What were South Carolina’s stated reasons for seceding from the United States in December, 1860, history homework help

The following question asks you to write a clear essay that analyzes South Carolina’s reasons for seceding from the Union. Use both the documents listed on next two pages and your knowledge of the time period. You may also use the time line you previously completed.

(100 points)

Score

1.  What were South Carolina’s stated reasons for seceding from the United States in December, 1860? Do you believe that the stated reasons were the complete explanation for South Carolina’s secession? Was South Carolina justified in seceding?

Explain your answer in a well-organized essay that demonstrates your understanding of the
documents and your knowledge of the time period.

Answer:

Document A

Source:Confederate States of America Declaration of the Immediate Causes Which Induce and Justify the Secession of South Carolina from the Federal Union; adopted December 24, 1860

Excerpt 1

Thus were established the two great principles asserted by the Colonies, namely: the right of a State to govern itself; and the right of a people to abolish a Government when it becomes destructive of the ends for which it was instituted. And concurrent with the establishment of these principles, was the fact that each Colony became and was recognized by the mother Country a FREE, SOVEREIGN AND INDEPENDENT STATE. 

Excerpt 2

…an amendment was added [to the United States Constitution], which declared that the powers not delegated to the United States by the Constitution, nor prohibited by it to the States, are reserved to the States, respectively, or to the people.

Excerpt 3

…in every compact between two or more parties, the obligation is mutual; that the failure of one of the contracting parties to perform a material part of the agreement, entirely releases the obligation of the other; and that where no arbiter is provided, each party is remitted to his own judgment to determine the fact of failure, with all its consequences.

Excerpt 4

The ends for which the Constitution was framed are declared by itself to be “to form a more perfect union, establish justice, insure domestic tranquility, provide for the common defence, promote the general welfare, and secure the blessings of liberty to ourselves and our posterity.”

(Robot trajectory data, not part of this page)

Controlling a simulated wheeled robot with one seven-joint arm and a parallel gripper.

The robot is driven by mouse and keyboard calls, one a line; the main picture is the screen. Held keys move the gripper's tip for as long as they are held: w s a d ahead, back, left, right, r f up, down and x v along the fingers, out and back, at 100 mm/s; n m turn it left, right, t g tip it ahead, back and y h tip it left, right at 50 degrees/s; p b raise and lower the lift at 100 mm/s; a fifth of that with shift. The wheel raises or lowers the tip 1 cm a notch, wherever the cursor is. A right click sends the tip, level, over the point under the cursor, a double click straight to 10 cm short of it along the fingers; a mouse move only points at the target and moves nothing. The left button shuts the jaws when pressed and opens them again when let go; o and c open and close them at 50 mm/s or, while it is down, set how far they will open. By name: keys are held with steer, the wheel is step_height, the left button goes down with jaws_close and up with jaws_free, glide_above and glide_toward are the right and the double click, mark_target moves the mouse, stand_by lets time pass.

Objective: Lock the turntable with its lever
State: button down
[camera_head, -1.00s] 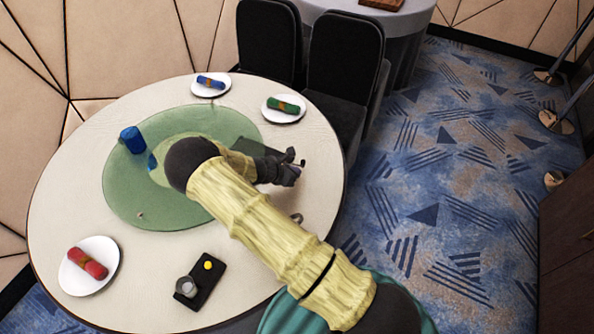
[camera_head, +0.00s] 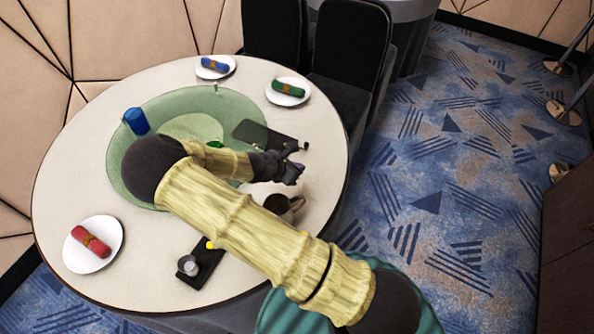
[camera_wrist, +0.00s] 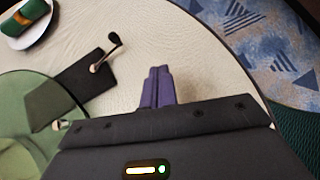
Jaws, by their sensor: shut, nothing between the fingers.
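The turntable (camera_head: 160,110) is a green translucent disc on the round cream table; it shows at the lower left of the wrist view (camera_wrist: 22,95). A dark plate (camera_head: 262,133) lies by its right edge, partly under the glass in the wrist view (camera_wrist: 75,88). The lever (camera_wrist: 106,52), a thin metal arm with a black knob, rises from this plate. Its knob (camera_head: 305,145) shows just beyond my gripper in the head view. My gripper (camera_head: 298,163) is shut and empty over the table's right part. In the wrist view its purple fingertips (camera_wrist: 158,72) are right of the lever, apart from it.
A dark jug (camera_head: 287,205) stands close to my forearm. A blue cup (camera_head: 136,121) is at the turntable's left edge. Plates with rolled napkins (camera_head: 93,246) sit around the table. A black tray (camera_head: 205,262) lies in front. Chairs (camera_head: 350,45) stand behind.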

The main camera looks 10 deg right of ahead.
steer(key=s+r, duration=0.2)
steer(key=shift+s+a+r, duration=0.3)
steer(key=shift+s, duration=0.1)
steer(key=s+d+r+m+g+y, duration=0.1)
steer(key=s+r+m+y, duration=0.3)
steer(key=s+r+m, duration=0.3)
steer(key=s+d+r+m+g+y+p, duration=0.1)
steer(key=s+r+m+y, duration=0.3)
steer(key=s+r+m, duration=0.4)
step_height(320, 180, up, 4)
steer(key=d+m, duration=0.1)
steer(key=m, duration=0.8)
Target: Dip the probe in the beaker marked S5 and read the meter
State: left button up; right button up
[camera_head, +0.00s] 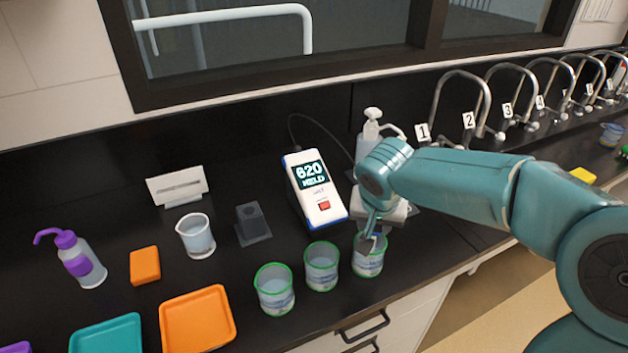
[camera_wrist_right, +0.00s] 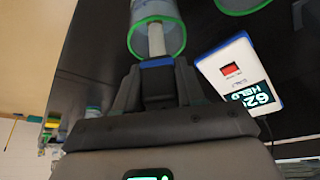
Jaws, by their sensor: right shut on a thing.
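My right gripper (camera_head: 369,240) is shut on the probe (camera_wrist_right: 156,40), just above the rightmost of three green-rimmed beakers (camera_head: 369,262). In the right wrist view the pale probe shaft, with a blue collar (camera_wrist_right: 157,62), runs from the jaws into the rim of that beaker (camera_wrist_right: 172,14). How deep its tip sits is hidden. The other two are the middle beaker (camera_head: 322,270) and the left beaker (camera_head: 274,291). I cannot read their markings. The white and blue meter (camera_head: 315,190) shows what looks like 620 HELD; it also shows in the right wrist view (camera_wrist_right: 238,72). My left gripper is out of view.
A dark block (camera_head: 253,226), a glass beaker (camera_head: 196,238), a purple-capped bottle (camera_head: 78,260), an orange block (camera_head: 145,265) and an orange tray (camera_head: 197,320) stand left. A pump bottle (camera_head: 371,133) stands behind my wrist. Numbered taps (camera_head: 462,100) line the back right.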

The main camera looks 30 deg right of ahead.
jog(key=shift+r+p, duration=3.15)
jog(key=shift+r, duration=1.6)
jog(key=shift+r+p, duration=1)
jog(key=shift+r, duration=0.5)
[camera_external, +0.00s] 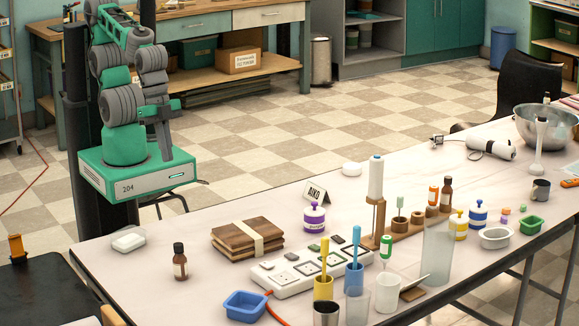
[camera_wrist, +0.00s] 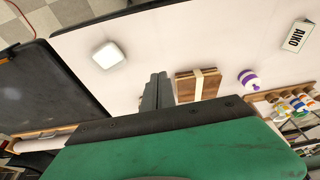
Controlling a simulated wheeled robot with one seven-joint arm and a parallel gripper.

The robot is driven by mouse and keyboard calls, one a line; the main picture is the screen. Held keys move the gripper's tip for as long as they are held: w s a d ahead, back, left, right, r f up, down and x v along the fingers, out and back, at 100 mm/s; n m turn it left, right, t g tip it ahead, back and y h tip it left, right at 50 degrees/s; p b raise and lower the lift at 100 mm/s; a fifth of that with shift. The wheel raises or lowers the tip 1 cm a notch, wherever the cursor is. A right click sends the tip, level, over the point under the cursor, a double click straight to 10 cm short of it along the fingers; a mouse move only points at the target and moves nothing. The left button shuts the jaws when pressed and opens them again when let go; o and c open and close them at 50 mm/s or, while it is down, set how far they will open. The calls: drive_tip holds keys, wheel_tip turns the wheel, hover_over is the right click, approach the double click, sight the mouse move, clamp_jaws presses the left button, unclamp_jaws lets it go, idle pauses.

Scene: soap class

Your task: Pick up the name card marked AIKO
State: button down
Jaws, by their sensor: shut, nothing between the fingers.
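The white name card marked AIKO (camera_external: 316,191) stands on the table behind the purple-banded jar, with its dark letters facing the camera. In the wrist view the AIKO card (camera_wrist: 297,37) is at the upper right, near the table edge. My gripper (camera_external: 162,155) hangs from the folded arm over the green base, left of the table and well apart from the card. In the wrist view its fingers (camera_wrist: 159,78) are together with nothing between them.
A purple-banded jar (camera_external: 314,217) stands just in front of the card. The table behind the boards is clear.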

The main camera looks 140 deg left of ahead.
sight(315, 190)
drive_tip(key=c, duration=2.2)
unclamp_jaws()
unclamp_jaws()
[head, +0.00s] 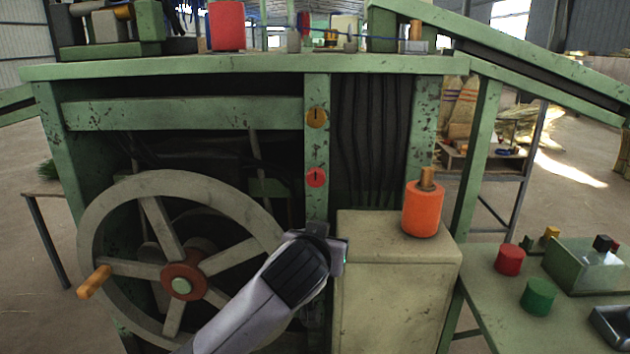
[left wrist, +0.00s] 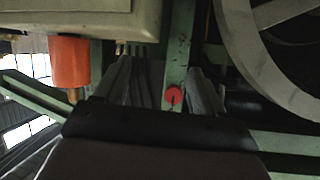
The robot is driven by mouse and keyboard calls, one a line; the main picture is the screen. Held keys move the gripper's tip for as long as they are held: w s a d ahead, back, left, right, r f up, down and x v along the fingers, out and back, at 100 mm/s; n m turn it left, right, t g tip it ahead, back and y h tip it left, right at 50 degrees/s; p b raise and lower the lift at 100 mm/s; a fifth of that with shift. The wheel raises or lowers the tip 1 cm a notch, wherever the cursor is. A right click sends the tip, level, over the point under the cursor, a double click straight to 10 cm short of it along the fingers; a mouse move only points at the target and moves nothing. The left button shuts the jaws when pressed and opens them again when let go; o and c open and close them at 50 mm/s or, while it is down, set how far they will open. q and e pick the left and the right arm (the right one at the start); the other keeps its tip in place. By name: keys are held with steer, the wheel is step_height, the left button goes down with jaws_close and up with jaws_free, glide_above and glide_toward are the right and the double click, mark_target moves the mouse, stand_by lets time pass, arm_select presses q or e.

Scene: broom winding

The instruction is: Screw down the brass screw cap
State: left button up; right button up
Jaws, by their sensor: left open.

These ends it endeavored to accomplish by a Federal Government, in which each State was recognized as an equal, and had separate control over its own institutions.

Excerpt 5

…a new policy, hostile to the South, and destructive of its beliefs and safety.

Excerpt 6

We, therefore, the People of South Carolina … solemnly declared that the Union heretofore existing between this State and the other States of North America, is dissolved…

Document B

Source:Jefferson Davis’s inaugural address, February 8, 1861

“Resolved, That the maintenance inviolate of the rights of the States, and especially the right of each State to order and control its own domestic institutions according to its own judgment exclusively, is essential to that balance of power on which the perfection and endurance of our political fabric depend; and we denounce the lawless invasion by armed force of the soil of any State or Territory, no matter what pretext, as among the gravest of crimes.”

Document C

Source:Abraham Lincoln’s inaugural address, March 4 1861

Apprehension seems to exist among the people of the Southern States that by the accession of a Republican Administration, their property, and their peace, and personal security, are to be endangered. There has never been any reasonable cause for such apprehension. Indeed, the most ample evidence to the contrary has all the while existed, and been open to their inspection. It is found in nearly all the published speeches of him who now addresses you. I do but quote from one of those speeches when I declare that “I have no purpose, directly or indirectly, to interfere with the institution of slavery in the States where it exists. I believe I have no lawful right to do so, and I have no inclination to do so.” Those who nominated and elected me did so with full knowledge that I had made this, and many similar declarations, and had never recanted them.”